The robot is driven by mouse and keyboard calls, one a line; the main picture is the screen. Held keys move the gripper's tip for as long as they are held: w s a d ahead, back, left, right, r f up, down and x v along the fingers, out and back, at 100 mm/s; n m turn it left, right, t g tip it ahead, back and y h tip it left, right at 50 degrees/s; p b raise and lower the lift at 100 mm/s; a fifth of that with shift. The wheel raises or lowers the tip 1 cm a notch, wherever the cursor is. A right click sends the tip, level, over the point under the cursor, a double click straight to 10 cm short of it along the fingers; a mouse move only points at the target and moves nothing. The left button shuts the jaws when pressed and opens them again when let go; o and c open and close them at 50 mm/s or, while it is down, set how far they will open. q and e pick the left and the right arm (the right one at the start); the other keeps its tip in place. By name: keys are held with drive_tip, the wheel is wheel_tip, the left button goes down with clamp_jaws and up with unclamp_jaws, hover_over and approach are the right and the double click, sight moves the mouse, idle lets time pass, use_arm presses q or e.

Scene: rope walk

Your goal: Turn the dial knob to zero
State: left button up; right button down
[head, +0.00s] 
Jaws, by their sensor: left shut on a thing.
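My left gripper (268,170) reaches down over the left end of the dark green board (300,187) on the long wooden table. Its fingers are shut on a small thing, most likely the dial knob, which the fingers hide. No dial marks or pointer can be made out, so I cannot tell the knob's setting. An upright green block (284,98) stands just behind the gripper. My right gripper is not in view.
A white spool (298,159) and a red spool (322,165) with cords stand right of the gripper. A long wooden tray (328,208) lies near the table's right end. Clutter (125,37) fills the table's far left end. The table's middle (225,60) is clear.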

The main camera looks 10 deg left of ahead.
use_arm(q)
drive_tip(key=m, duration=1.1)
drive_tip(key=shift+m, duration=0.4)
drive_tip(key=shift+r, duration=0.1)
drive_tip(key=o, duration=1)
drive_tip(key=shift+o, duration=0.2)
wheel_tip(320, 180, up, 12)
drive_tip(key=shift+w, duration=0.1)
.....
**What needs to be done**
Report how many lines in the listing include the word "button". Give nothing but the count.

**Task output**
2